Stored dataset items:

- - - - -

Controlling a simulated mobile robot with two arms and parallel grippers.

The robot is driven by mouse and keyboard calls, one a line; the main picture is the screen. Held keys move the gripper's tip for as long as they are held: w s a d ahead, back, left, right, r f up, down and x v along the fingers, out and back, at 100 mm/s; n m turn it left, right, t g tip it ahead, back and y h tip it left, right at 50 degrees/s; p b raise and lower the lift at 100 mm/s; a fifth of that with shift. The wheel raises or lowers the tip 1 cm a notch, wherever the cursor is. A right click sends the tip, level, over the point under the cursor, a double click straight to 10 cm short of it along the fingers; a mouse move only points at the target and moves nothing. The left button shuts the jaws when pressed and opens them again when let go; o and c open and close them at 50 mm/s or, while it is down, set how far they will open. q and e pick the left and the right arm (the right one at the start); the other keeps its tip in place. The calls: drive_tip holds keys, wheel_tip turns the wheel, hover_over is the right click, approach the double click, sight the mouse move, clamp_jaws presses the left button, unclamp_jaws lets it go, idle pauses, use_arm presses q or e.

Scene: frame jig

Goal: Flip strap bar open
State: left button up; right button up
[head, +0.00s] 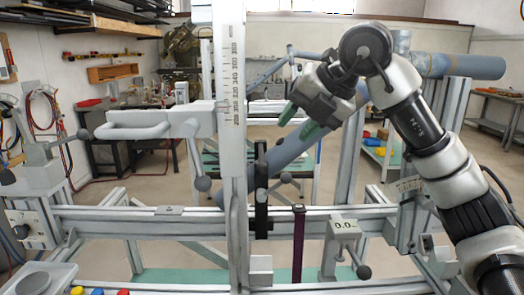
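The frame jig has a pale upright post with a ruler scale (232,80) and a long horizontal rail (130,222). I cannot tell for sure which part is the strap bar. A pale looped bar (150,125) sticks out to the left of the post, roughly level. A narrow black upright bar (261,190) stands just right of the post, in front of a blue-grey slanted tube (285,155). My right gripper (299,122) is open and empty, its green fingertips apart, pointing down-left near the tube. Whether it touches the tube is unclear. My left gripper is out of view.
A thick blue-grey tube (460,66) crosses the upper right. Ball-ended levers (203,183) stick out near the post. Open floor shows behind the jig.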

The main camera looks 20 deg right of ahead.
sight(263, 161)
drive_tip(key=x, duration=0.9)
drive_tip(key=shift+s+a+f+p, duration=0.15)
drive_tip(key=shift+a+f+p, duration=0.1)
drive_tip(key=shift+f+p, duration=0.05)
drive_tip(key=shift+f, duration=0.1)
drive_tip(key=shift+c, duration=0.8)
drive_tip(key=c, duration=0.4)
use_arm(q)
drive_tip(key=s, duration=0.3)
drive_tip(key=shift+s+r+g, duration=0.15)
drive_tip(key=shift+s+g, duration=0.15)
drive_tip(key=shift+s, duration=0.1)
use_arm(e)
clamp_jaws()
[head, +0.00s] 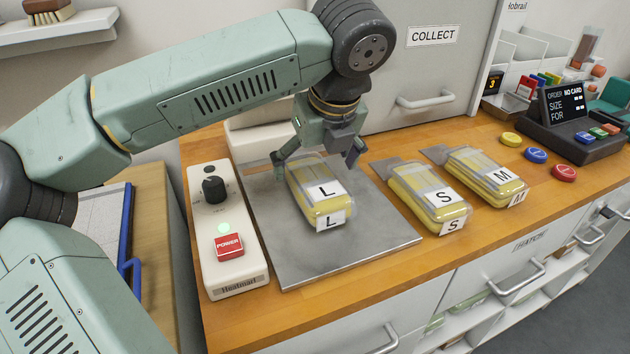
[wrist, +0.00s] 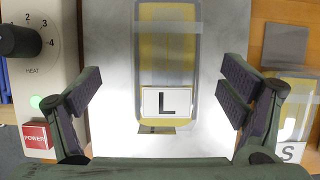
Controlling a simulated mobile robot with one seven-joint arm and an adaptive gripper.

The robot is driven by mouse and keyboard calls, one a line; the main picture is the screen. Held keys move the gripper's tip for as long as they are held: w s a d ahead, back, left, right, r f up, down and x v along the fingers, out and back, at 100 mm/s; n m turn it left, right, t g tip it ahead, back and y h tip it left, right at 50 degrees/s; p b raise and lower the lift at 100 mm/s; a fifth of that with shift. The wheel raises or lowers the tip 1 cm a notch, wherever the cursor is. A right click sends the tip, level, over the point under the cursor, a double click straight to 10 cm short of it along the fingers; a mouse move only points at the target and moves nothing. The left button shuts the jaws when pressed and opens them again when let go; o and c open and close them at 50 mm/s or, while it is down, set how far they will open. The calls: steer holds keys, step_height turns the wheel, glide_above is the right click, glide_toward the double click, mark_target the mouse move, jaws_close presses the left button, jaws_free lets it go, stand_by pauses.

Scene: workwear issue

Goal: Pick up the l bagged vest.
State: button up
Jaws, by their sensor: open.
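The L bagged vest (head: 318,193) is a yellow folded vest in a clear bag with white L labels. It lies on the grey metal plate (head: 350,253). In the wrist view the L vest (wrist: 168,60) is between my open fingers, with clear space on both sides. My gripper (head: 318,165) is above the far part of the vest, fingers spread to its left and right. In the wrist view my gripper (wrist: 165,100) shows both dark padded fingers, holding nothing. In the head view the far end of the vest is partly hidden by the gripper.
The S vest (head: 432,196) and M vest (head: 486,176) lie to the right on the wooden counter. The Heatmart control box (head: 236,268) with a knob, green light and red POWER button stands left of the plate. A COLLECT hatch (head: 460,60) rises behind.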

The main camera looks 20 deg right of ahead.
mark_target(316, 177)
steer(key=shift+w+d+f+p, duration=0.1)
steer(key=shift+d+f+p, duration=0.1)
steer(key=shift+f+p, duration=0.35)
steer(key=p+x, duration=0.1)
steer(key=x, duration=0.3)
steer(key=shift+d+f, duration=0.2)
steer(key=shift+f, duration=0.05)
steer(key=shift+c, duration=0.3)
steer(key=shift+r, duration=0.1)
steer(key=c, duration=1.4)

- - - - -

*JOB*:
Where a line above holds the string "Controlling", show that line.

*EXPECTED OUTPUT*:
Controlling a simulated mobile robot with two arms and parallel grippers.
Controlling a simulated mobile robot with one seven-joint arm and an adaptive gripper.

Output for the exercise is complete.